Five-foot-10 post Liz Tepsic (8.2 ppg.) will lead the way, following a junior season in which she emerged as a potential No. 1 scoring option for 2006-2007. She had seven double-figure scoring games, including a high of 19, and held her own against some of the Mountain Athletic Conference’s top posts, like BG’s Mary Forr and Bellefonte’s Missy Clouser.
Classmate Stefani Bryan (3.5 ppg.), a two-time letter-winner, has also shown the ability to put the ball in the basket, although she lacked the consistency last season that she demonstrated as a sophomore. She and sophomore Kayla Corle, who began to emerge with varsity minutes towards the end of the season, along with sophomore guard Brooke Garbinsky, are three players who could benefit greatly next season from the addition of current eighth grader Rachel Emigh, a point guard who can penetrate and find open shooters, and who could make an immediate impact her freshman season.
Megan Turiano and Lindsay Christine are two more letter-winners from this past season who, along with providing extra scoring options, will be looked upon to add defensive intensity and toughness.
“I think next season Liz and Stefani especially will have a chance to be among the best players at their positions in the league,” said Swaney. “Megan has a chance to do what Tiffany Bradford did for us this year.
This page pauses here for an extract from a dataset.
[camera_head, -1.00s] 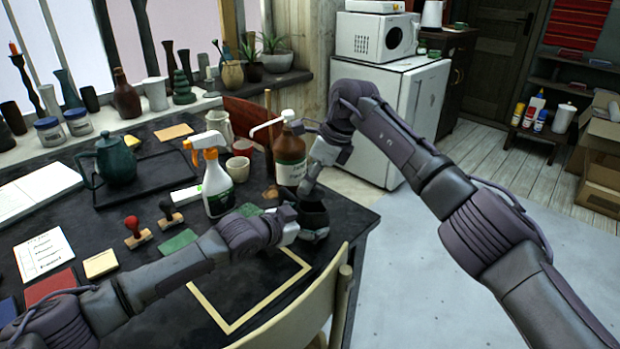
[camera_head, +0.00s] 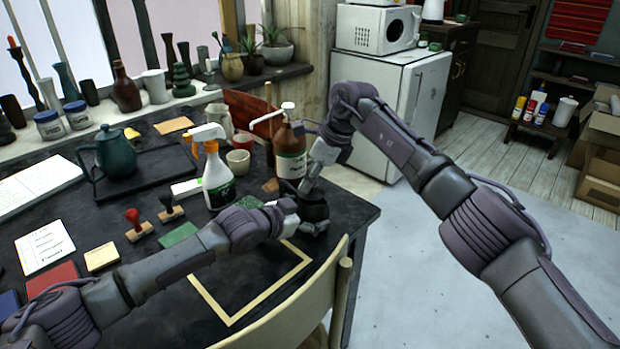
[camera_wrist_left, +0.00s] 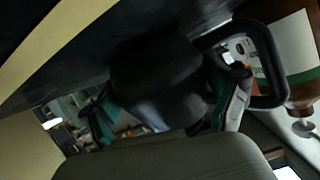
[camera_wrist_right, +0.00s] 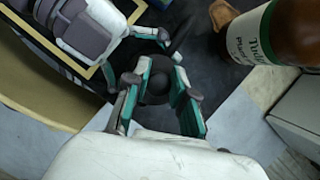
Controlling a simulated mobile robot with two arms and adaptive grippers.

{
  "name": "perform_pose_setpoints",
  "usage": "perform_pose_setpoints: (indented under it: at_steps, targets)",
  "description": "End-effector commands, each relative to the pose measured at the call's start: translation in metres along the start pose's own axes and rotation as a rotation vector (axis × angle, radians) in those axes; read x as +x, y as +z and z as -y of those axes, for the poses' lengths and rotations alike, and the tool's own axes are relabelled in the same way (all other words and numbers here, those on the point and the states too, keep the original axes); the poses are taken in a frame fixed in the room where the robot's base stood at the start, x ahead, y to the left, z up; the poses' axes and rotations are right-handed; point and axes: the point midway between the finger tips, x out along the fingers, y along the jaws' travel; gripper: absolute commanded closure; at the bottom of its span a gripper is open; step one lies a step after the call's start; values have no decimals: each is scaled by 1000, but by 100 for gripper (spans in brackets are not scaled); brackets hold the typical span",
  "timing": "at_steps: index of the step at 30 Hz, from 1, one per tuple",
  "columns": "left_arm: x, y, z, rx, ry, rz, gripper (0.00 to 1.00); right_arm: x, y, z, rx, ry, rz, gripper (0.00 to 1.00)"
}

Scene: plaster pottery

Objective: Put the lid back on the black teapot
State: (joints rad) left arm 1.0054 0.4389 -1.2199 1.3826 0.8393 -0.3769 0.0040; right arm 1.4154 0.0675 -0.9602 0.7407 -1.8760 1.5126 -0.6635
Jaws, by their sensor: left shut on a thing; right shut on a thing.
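The black teapot (camera_head: 313,224) is at the near right corner of the dark table, partly hidden by both grippers. My left gripper (camera_head: 293,217) is shut on its body from the left. In the left wrist view the dark teapot body (camera_wrist_left: 160,75) lies between the fingers, its loop handle to the right. My right gripper (camera_head: 312,192) comes from above and is shut on the round black lid (camera_wrist_right: 155,86). The lid is directly over the pot; whether it is seated or slightly above the rim cannot be told.
A brown pump bottle (camera_head: 290,150) stands close behind the teapot. A white spray bottle (camera_head: 217,180) and a pale cup (camera_head: 238,163) are to the left. A chair (camera_head: 300,295) is at the near edge. A green teapot (camera_head: 115,153) stands on a black tray farther left.

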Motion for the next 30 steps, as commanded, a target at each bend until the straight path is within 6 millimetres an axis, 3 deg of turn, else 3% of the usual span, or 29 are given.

But they’ve got to get out and work to make that happen.”
Off-season training habits were a popular theme in Swaney’s final meeting with his team in the day’s following its exit from the playoffs. With strong commitment over the spring, summer and fall, he said, the Lady Eagles could easily become one of the teams to beat in the MAC in 2006-2007. Without it, there’s every reason to believe they’ll be 11-13 again in 365 days.
“I will be interested in seeing who steps up as leaders,” he said. “I’ll be interested in seeing who the players are who go to the others and get them to come in and shoot in the off-season, even if they are playing another sport. We want them to play other sports, but girls basketball has become so competitive that I don’t think we can win in our league or our District without a strong commitment in the off-season.”